Robot episode data
• • • •
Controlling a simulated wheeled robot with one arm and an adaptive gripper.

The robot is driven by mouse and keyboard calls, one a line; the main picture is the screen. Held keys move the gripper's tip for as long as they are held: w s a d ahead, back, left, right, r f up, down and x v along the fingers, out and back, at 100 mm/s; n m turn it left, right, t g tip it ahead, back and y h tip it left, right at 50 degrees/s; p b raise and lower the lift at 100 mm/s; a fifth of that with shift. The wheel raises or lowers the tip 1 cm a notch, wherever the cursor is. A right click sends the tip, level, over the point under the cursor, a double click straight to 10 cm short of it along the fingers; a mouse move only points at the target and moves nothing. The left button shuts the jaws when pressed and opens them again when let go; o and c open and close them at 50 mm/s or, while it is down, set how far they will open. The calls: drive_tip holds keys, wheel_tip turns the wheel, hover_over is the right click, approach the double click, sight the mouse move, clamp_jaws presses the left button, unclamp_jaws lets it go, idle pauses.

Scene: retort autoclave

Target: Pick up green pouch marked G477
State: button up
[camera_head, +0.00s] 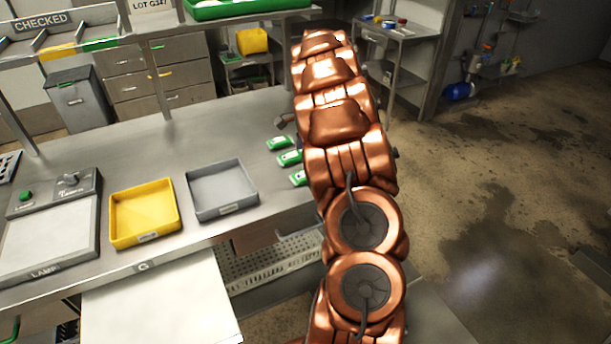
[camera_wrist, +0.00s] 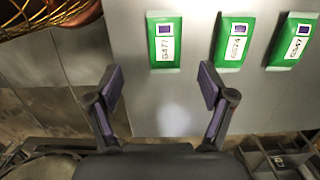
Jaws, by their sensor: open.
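Three green pouches with white labels lie in a row on the grey metal bench. In the wrist view the left one, the green pouch marked G477 (camera_wrist: 164,41), is near the top centre. A second green pouch (camera_wrist: 233,41) and a third green pouch (camera_wrist: 292,41) lie to its right; their labels are harder to read. My gripper (camera_wrist: 160,82) is open and empty, with its fingers just below the G477 pouch in the picture. In the head view the pouches (camera_head: 289,158) lie beside my copper arm, and which one is G477 cannot be told there.
On the bench (camera_head: 235,130), a grey tray (camera_head: 222,208), a yellow tray (camera_head: 145,243) and a lamp panel (camera_head: 45,240) stand left of the pouches. The bench surface behind the trays is clear. A shelf with green trays (camera_head: 250,8) hangs above the back.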

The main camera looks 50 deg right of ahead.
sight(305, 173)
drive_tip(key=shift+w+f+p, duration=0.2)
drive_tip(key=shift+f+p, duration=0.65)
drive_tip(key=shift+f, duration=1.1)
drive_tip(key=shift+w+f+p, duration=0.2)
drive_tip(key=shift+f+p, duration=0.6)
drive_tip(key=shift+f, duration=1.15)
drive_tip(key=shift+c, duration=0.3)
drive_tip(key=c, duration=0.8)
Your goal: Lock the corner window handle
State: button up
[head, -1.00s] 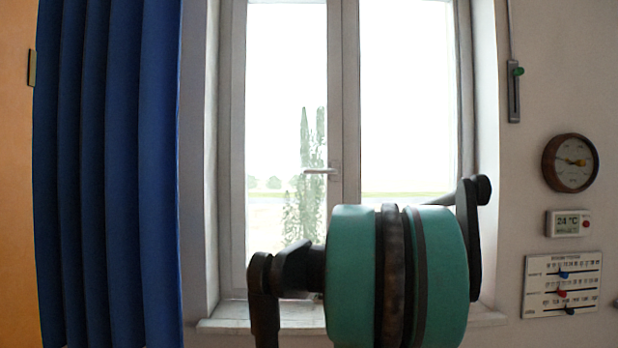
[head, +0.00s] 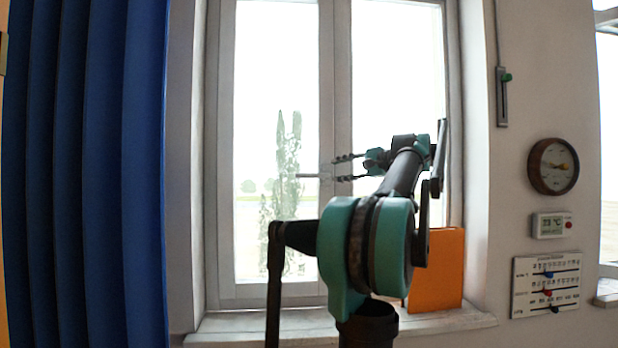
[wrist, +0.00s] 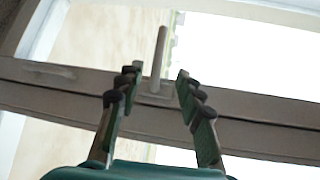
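The window handle (head: 308,176) is a pale lever on the middle frame bar of the two-pane window (head: 335,60). It lies level, pointing left in the head view. In the wrist view the handle (wrist: 158,58) stands out between and beyond the fingertips, with its base plate on the frame. My gripper (head: 343,168) is open, just right of the handle in the head view. In the wrist view my gripper (wrist: 158,76) has its fingers spread on either side of the handle, not closed on it. I cannot tell how far the tips are from the frame.
An orange panel-like object (head: 437,270) stands on the sill (head: 465,318) at the right. A blue curtain (head: 85,170) hangs at the left. A round gauge (head: 553,166), a small display (head: 551,225) and a slider board (head: 546,284) are on the right wall. Another window shows at the right edge.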

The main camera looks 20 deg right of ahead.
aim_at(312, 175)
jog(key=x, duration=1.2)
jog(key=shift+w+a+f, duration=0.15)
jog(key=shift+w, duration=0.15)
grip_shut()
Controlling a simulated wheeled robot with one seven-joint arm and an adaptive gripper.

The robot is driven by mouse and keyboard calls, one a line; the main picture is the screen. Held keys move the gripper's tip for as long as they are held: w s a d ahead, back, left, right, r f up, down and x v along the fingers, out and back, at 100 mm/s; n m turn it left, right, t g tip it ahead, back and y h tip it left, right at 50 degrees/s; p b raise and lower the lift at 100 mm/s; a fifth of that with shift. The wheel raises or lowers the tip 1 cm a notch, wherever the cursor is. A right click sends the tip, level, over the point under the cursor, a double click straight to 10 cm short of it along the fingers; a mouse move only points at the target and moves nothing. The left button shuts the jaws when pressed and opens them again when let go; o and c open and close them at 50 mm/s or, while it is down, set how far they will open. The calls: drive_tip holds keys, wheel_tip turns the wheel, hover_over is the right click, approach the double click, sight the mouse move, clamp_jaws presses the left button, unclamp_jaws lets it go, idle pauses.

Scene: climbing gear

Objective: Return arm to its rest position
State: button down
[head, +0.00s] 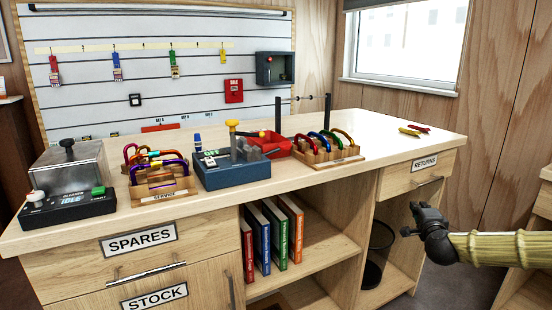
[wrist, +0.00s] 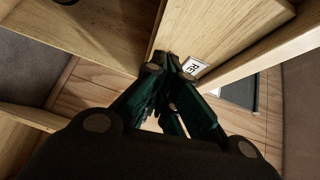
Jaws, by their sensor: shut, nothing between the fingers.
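My gripper (head: 424,220) is at the right in the head view, in front of the workbench's right end and below the level of its top. My arm, in a pale ribbed cover, reaches in from the right edge. In the wrist view the gripper's dark fingers (wrist: 172,100) are drawn together with nothing between them. The gripper is apart from the workbench (head: 400,137) in the head view. The drawer labelled RETURNS (head: 424,163) is shut, just above the gripper.
On the workbench stand a grey-lidded machine (head: 70,190), racks of coloured carabiners (head: 325,147), a blue device (head: 232,170) and a red tray (head: 270,145). Books (head: 272,235) and a black bin (head: 377,255) are below. Another wooden unit (head: 540,205) stands at the right edge.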

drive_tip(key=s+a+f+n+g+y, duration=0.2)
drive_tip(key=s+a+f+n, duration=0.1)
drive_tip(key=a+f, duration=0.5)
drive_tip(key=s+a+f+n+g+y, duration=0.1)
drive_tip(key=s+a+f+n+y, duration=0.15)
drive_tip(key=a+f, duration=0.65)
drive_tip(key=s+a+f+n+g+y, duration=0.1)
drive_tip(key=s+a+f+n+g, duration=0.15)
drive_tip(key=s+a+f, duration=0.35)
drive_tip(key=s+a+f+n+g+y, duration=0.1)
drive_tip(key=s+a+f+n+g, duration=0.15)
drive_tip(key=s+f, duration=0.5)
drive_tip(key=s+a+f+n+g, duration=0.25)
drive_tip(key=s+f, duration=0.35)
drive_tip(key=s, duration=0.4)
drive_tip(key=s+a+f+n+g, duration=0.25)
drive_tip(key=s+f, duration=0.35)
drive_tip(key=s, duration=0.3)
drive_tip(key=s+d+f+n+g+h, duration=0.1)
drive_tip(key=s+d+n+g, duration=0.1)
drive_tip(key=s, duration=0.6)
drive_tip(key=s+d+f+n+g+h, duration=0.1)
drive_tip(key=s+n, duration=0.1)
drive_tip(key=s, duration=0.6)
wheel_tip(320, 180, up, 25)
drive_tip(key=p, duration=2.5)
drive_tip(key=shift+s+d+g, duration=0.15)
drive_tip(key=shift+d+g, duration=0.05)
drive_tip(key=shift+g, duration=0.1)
• • • •
— What you will do —
Copy the listing in full and without alteration, omitting every picture.

— Answer to the task —
Controlling a simulated wheeled robot with one arm and an adaptive gripper.

The robot is driven by mouse and keyboard calls, one a line; the main picture is the screen. Held keys move the gripper's tip for as long as they are held: w s a d ahead, back, left, right, r f up, down and x v along the fingers, out and back, at 100 mm/s; n m turn it left, right, t g tip it ahead, back and y h tip it left, right at 50 degrees/s; p b raise and lower the lift at 100 mm/s; a fifth of that with shift. The wheel raises or lowers the tip 1 cm a notch, wherever the cursor is. A right click sends the tip, level, over the point under the cursor, a double click straight to 10 cm short of it along the fingers; a mouse move only points at the target and moves nothing. The left button shuts the jaws when pressed and opens them again when let go; o and c open and close them at 50 mm/s or, while it is down, set how far they will open. The calls: drive_tip holds keys, wheel_tip turns the wheel, hover_over is the right click, approach the double click, sight the mouse move, clamp_jaws presses the left button, unclamp_jaws lets it go, idle pauses.

Scene: retort autoclave

Target: Pick up green pouch marked G477
State: button up
[camera_head, +0.00s] 
[camera_wrist, +0.00s] 
Jaws, by their sensor: open.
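Three green pouches with white labels lie in a row on the grey metal bench. In the wrist view the left one, the green pouch marked G477 (camera_wrist: 164,41), is near the top centre. A second green pouch (camera_wrist: 233,41) and a third green pouch (camera_wrist: 292,41) lie to its right; their labels are harder to read. My gripper (camera_wrist: 160,82) is open and empty, with its fingers just below the G477 pouch in the picture. In the head view the pouches (camera_head: 289,158) lie beside my copper arm, and which one is G477 cannot be told there.
On the bench (camera_head: 235,130), a grey tray (camera_head: 222,208), a yellow tray (camera_head: 145,243) and a lamp panel (camera_head: 45,240) stand left of the pouches. The bench surface behind the trays is clear. A shelf with green trays (camera_head: 250,8) hangs above the back.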

The main camera looks 50 deg right of ahead.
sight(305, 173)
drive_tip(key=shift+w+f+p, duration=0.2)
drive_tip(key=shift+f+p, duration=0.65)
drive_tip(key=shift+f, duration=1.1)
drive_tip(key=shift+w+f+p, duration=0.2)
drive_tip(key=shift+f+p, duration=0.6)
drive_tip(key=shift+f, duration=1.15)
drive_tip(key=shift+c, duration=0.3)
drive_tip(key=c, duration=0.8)
Your goal: Lock the corner window handle
State: button up
[head, -1.00s] 
[head, +0.00s] 
[wrist, +0.00s] 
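The window handle (head: 308,176) is a pale lever on the middle frame bar of the two-pane window (head: 335,60). It lies level, pointing left in the head view. In the wrist view the handle (wrist: 158,58) stands out between and beyond the fingertips, with its base plate on the frame. My gripper (head: 343,168) is open, just right of the handle in the head view. In the wrist view my gripper (wrist: 158,76) has its fingers spread on either side of the handle, not closed on it. I cannot tell how far the tips are from the frame.
An orange panel-like object (head: 437,270) stands on the sill (head: 465,318) at the right. A blue curtain (head: 85,170) hangs at the left. A round gauge (head: 553,166), a small display (head: 551,225) and a slider board (head: 546,284) are on the right wall. Another window shows at the right edge.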

The main camera looks 20 deg right of ahead.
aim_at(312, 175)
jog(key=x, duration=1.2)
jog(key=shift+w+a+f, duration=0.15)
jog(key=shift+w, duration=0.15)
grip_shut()
Controlling a simulated wheeled robot with one seven-joint arm and an adaptive gripper.

The robot is driven by mouse and keyboard calls, one a line; the main picture is the screen. Held keys move the gripper's tip for as long as they are held: w s a d ahead, back, left, right, r f up, down and x v along the fingers, out and back, at 100 mm/s; n m turn it left, right, t g tip it ahead, back and y h tip it left, right at 50 degrees/s; p b raise and lower the lift at 100 mm/s; a fifth of that with shift. The wheel raises or lowers the tip 1 cm a notch, wherever the cursor is. A right click sends the tip, level, over the point under the cursor, a double click straight to 10 cm short of it along the fingers; a mouse move only points at the target and moves nothing. The left button shuts the jaws when pressed and opens them again when let go; o and c open and close them at 50 mm/s or, while it is down, set how far they will open. The calls: drive_tip holds keys, wheel_tip turns the wheel, hover_over is the right click, approach the double click, sight the mouse move, clamp_jaws presses the left button, unclamp_jaws lets it go, idle pauses.

Scene: climbing gear

Objective: Return arm to its rest position
State: button down
[head, +0.00s] 
[wrist, +0.00s] 
Jaws, by their sensor: shut, nothing between the fingers.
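My gripper (head: 424,220) is at the right in the head view, in front of the workbench's right end and below the level of its top. My arm, in a pale ribbed cover, reaches in from the right edge. In the wrist view the gripper's dark fingers (wrist: 172,100) are drawn together with nothing between them. The gripper is apart from the workbench (head: 400,137) in the head view. The drawer labelled RETURNS (head: 424,163) is shut, just above the gripper.
On the workbench stand a grey-lidded machine (head: 70,190), racks of coloured carabiners (head: 325,147), a blue device (head: 232,170) and a red tray (head: 270,145). Books (head: 272,235) and a black bin (head: 377,255) are below. Another wooden unit (head: 540,205) stands at the right edge.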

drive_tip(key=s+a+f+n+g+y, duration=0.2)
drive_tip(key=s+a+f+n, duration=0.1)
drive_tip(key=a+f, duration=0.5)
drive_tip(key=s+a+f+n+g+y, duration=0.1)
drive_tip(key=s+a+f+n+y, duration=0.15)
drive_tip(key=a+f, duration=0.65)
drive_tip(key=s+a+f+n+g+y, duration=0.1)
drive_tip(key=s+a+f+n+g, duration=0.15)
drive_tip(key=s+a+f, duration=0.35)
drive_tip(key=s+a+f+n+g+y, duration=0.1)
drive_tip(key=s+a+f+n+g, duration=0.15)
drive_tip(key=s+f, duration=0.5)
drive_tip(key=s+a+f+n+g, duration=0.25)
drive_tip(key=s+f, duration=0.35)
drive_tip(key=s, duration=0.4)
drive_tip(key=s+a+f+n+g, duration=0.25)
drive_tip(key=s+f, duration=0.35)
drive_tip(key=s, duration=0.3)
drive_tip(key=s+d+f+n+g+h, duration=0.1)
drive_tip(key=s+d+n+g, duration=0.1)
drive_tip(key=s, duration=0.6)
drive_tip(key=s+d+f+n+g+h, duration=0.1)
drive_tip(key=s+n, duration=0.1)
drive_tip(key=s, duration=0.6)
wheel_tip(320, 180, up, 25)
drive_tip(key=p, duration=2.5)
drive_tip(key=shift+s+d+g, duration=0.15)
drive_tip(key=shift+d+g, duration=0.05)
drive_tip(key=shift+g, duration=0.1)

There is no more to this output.